Auto makers reported U.S. sales on track for a record November as Black Friday deals, steep incentives and consumer confidence drew more car shoppers into showrooms.
General Motors on Thursday said sales climbed 10.2% to 252,644, with record months across all four of its brands. The Detroit auto maker, which has been paring back fleet sales, said retail sales rose 8% to 252,644 vehicles.
Ford Motor's sales rose 5.1% to 196,441 vehicles, driven by a 10% gain in retail sales. F-series sales jumped 11% -- to their best November sales since 2001 -- while SUVs logged 20% growth.
Fiat Chrysler Automobiles reported sales skidded 14% in the month to 160,827, dragged by a 42% drop in fleet sales and a 2% decline in retail sales. The Jeep brand, which has propelled the Italian-U.S. auto makers results for much of the year, slipped 12%. Ram brand truck sales were a bright spot, with a 12% jump.
Toyota Motor, meanwhile, posted a 4.3% rise in sales to 197,645 vehicles. A 14% increase in trucks sales outweighed the Japanese auto maker's 6.2% decline in car sales. Nissan Motor Co.'s sales rose 7.5% to 115,136, lifted by 24% jump -- a record for November -- in truck sales.
In all, U.S. light-vehicle sales are projected to rise 5% in November compared with last year, according to a J.D. Power forecast, helped by two extra selling days along with higher incentives and Black Friday sales. That increase -- to an estimated 1.37 million vehicles -- would make for the highest-ever November sales on record, topping the 1.32 million vehicles sold during the month in 2001.
November had two more selling days compared with the same month last year. On a selling-days-adjusted basis, sales are expected to drop 3.4%.
Retail sales, which strip out sales to fleet buyers, are seen increasing 6.5%, but on a selling-days-adjusted basis, retail sales are expected to drop 2% in November compared with the same month last year.
"Although we are forecasting another decline in retail sales, it is important to note that in absolute terms, vehicle sales remain close to record levels while transaction prices are at record highs," said J.D. Power analyst Deirdre Borrego.

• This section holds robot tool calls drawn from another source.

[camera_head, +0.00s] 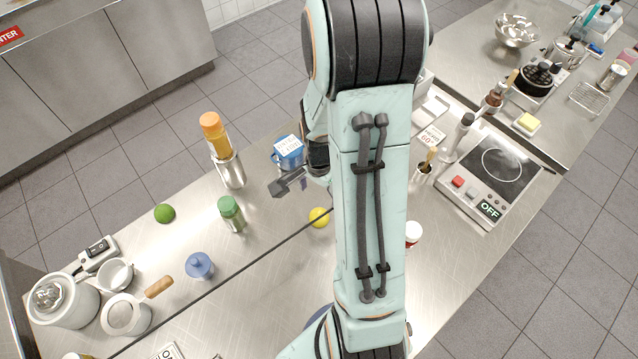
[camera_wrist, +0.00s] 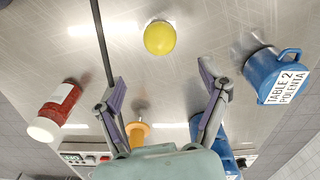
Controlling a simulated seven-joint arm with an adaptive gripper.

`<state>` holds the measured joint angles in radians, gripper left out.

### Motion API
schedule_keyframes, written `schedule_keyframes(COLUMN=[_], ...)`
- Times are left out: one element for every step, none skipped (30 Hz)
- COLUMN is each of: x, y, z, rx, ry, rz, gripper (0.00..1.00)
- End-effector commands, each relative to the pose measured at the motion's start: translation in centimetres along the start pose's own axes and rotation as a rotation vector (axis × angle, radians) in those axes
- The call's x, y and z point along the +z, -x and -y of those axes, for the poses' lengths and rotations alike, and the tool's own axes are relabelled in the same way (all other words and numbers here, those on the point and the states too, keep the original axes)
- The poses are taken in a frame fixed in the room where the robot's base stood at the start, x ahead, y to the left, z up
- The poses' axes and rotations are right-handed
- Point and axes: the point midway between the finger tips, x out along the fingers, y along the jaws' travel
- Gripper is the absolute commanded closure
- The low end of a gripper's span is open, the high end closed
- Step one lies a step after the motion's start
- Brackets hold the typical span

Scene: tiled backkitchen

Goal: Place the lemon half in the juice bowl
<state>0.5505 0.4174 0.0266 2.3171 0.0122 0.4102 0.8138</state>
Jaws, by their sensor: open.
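The yellow lemon half (camera_head: 319,217) rests on the steel counter, just left of my arm and close to the dark seam. In the wrist view, the lemon half (camera_wrist: 160,38) is round and yellow, beyond my fingertips and roughly centred between them. My gripper (camera_wrist: 161,80) is open and empty, with its fingers apart. In the head view, my gripper (camera_head: 290,185) is above the counter, partly hidden by my arm. A small pale bowl (camera_head: 115,274) stands at the lower left; I cannot tell whether it is the juice bowl.
A labelled blue mug (camera_head: 288,152) stands behind my gripper. A bottle in a metal holder (camera_head: 231,172), a green-lidded jar (camera_head: 231,214), a lime (camera_head: 164,213) and a blue-topped item (camera_head: 200,265) are to the left. An induction hob (camera_head: 490,180) is right.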

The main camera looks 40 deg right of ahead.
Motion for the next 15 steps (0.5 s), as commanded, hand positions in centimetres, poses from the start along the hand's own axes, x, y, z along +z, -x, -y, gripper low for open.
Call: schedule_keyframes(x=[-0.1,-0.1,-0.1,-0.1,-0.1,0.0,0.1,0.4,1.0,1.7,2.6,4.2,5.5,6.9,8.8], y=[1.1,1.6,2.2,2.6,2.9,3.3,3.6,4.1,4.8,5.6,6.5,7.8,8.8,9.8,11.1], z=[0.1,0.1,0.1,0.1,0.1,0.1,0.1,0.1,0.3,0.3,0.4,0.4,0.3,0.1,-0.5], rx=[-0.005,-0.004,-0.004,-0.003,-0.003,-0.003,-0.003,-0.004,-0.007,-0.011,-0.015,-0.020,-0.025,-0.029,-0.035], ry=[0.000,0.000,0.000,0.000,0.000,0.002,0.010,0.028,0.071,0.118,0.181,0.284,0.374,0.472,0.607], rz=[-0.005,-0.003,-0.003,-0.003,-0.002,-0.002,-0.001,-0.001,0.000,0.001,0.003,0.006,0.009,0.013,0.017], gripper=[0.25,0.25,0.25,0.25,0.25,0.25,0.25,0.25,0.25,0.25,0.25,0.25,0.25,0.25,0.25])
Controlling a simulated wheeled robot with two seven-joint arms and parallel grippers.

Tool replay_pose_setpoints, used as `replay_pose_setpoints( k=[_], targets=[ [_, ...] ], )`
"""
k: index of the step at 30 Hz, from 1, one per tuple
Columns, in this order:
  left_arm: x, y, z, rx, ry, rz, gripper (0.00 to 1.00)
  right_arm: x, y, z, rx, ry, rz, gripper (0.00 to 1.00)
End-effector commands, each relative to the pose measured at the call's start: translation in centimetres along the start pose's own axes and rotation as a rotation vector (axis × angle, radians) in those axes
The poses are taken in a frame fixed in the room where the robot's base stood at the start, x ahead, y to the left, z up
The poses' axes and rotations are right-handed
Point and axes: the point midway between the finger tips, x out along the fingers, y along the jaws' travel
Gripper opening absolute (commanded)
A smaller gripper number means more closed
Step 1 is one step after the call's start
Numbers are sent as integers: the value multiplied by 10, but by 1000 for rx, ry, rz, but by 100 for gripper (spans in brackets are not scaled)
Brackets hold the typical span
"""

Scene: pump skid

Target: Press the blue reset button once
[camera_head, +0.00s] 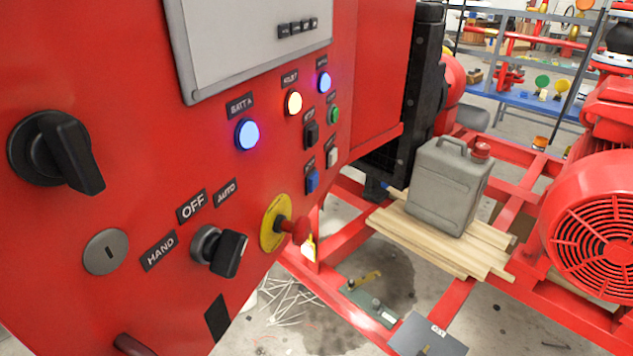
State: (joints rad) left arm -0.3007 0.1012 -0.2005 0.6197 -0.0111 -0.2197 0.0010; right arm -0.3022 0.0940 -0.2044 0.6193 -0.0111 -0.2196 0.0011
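The red control panel (120,230) fills the left and middle of the head view. Two round blue lights also show: a large lit one (247,135) under the "BATT A" label and a smaller lit one (324,82) at the upper right. Neither of my grippers is in view, and nothing covers the blue button.
A red mushroom knob (296,229) on a yellow plate projects below the blue button. A black selector switch (222,250) and a large rotary handle (60,152) also stick out. A grey jerrycan (449,188) stands on planks (425,245) to the right.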

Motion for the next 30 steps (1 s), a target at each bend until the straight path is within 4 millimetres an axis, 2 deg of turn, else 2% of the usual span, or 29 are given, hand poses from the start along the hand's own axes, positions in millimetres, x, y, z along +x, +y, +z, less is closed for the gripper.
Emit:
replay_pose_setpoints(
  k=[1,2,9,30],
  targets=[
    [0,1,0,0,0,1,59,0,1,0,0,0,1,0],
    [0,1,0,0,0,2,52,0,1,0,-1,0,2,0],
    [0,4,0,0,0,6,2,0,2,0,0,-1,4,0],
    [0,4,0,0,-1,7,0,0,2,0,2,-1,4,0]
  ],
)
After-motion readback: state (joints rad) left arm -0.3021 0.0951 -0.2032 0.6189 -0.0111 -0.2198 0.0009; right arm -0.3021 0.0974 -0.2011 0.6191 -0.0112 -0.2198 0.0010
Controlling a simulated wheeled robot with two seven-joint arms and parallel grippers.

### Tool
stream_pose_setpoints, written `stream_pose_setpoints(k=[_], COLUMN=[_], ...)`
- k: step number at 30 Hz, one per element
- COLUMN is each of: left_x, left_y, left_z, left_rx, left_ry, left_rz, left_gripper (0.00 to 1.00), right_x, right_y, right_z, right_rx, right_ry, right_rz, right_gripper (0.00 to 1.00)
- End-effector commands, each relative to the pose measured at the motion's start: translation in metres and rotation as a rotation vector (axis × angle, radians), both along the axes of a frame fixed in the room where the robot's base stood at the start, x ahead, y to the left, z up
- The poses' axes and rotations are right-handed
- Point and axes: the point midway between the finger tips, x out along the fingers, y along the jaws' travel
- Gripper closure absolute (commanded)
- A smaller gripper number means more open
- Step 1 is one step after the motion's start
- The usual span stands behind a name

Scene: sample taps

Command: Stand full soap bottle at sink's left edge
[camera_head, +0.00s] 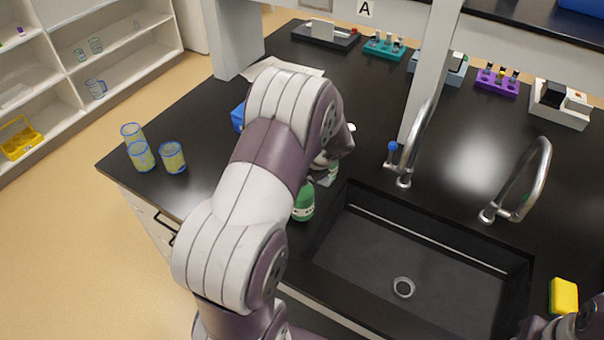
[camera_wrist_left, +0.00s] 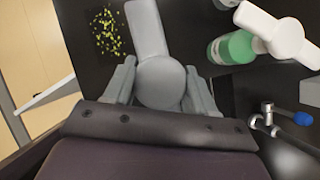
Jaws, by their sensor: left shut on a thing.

Forecasts call for a seasonally-adjusted annual sales rate in the range of 17.6 million to 17.9 million, down from the 18.1 million clip a year ago and down or on par with October's 17.9 million.
Ms. Borrego said the results are driven in part by elevated incentive levels, representing "a meaningful risk to the long-term health of the auto industry."
Year-end incentive programs during Thanksgiving weekend and positive economic conditions have kept shoppers active, analysts say.
"With the help of substantial incentives and holiday sales events, especially Black Friday weekend, retail sales will see the most significant improvements," said Kelley Blue Book analyst Tim Fleming.
SUVs and trucks continue to be the biggest sellers, he said, and light trucks could outsell cars two-to-one.
That is helping push average transaction prices higher. Kelley Blue Book estimates the average light vehicle in the U.S. sold for $34,948 in November, up 1.7% from the same month last year, though down 0.1% from October.
"Manufacturers with strong truck and SUV lineups are currently seeing record pricing, especially in these late fall months when these segments are especially popular," said Mr. Fleming.
But the subcompact utility segment -- the fastest-growing in the industry this year -- is showing signs of slowing, with prices falling as higher discounts are rolled out to sell down excess inventory.
Consumer confidence is also helping more car shoppers drive off dealer lots.
"It's probably no coincidence that this month's strong sales performance come at the same time that the Dow Jones Average reached an all-time high," said Edmunds.com analyst Jessica Caldwell. "Now that the presidential election is over, shoppers have more confidence in the economy than they had just a month ago, and that gives them extra motivation to make big-ticket purchases."
However, analysts suggest that while 2016 may set a record in new-vehicle sales, the industry is headed for a plateau, with a decline in sales expected in 2017.